Will Hutton is a political economist, author and columnist with a career that spans investment banking, BBC radio and TV, newspapers, consultancy, leading think tanks and heading up government commissions. He is currently Principal of Hertford College, University of Oxford, and Chair of the Big Innovation Centre, an initiative from the Work Foundation (formerly the Industrial Society), having been chief executive of the Work Foundation from 2000 to 2008. He co-founded the Big Innovation Centre in 2011, which has become one of Britain’s leading innovation think-tanks. He was formerly editor-in-chief for The Observer.
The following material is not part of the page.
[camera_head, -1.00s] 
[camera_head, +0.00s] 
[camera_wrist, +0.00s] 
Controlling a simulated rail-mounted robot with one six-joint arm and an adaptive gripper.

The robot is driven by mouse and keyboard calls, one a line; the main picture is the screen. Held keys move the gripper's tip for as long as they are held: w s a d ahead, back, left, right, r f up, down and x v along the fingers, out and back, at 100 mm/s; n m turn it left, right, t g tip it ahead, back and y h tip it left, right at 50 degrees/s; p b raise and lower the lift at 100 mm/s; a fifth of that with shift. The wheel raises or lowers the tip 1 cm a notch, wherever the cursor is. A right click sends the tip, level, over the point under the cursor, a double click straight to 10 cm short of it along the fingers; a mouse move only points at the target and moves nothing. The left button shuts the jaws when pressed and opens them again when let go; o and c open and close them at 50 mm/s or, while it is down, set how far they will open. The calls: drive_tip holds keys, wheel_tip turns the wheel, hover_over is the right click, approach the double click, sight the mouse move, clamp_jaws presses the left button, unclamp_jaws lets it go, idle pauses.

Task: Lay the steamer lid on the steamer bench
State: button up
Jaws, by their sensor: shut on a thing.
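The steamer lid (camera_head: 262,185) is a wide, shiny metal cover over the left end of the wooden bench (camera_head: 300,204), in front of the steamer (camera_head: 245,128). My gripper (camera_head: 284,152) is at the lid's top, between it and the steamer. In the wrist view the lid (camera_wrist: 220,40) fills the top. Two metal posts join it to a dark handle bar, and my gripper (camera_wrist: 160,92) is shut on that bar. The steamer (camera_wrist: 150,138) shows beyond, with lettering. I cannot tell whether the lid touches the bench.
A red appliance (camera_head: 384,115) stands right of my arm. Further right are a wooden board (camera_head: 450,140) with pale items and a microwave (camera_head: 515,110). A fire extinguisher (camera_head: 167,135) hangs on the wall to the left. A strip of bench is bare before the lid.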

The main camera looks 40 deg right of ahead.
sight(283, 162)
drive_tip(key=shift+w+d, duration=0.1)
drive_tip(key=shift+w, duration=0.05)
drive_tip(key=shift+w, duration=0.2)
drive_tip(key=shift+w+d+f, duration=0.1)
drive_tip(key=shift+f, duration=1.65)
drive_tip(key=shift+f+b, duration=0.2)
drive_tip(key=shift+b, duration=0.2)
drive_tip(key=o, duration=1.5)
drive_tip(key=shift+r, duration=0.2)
He started his career in journalism as economics editor for the BBC’s Newsnight and later for The Guardian. He has made numerous TV documentaries for the BBC and Channel 4. He has authored many books like ‘The State We’re In’ (1995), ‘The State to Come’,  ‘The Writing on the Wall: China and the West in the 21st Century’, ‘Them and Us’ and ‘How Good We Can Be’. His latest book, written in conjunction with Lord Andrew Adonis, ‘Saving Britain: How We Can Prosper in a New European Future’ was released in June 2018. He headed up a government Review of the Creative Industries in 2007, and on Fair Pay in the Public Sector in 2010/11. He chaired the Independent Review on University fees between 2011 and 2014, and is currently co-leading the BBC’s review on pay transparency.

 

James Crabtree
Policy Fellow

James Crabtree is a Singapore-based author and journalist, and an Associate Professor of Practice at the Lee Kuan Yew School of Public Policy. His best-selling 2018 book, “The Billionaire Raj: A Journey Through India’s New Gilded Age” was short-listed for the FT / McKinsey book of the year. Prior to academia, James worked for the Financial Times, most recently as Mumbai bureau chief. He is now a columnist for Nikkei Asian Review, and a fellow at the Asia-Pacific programme at Chatham House.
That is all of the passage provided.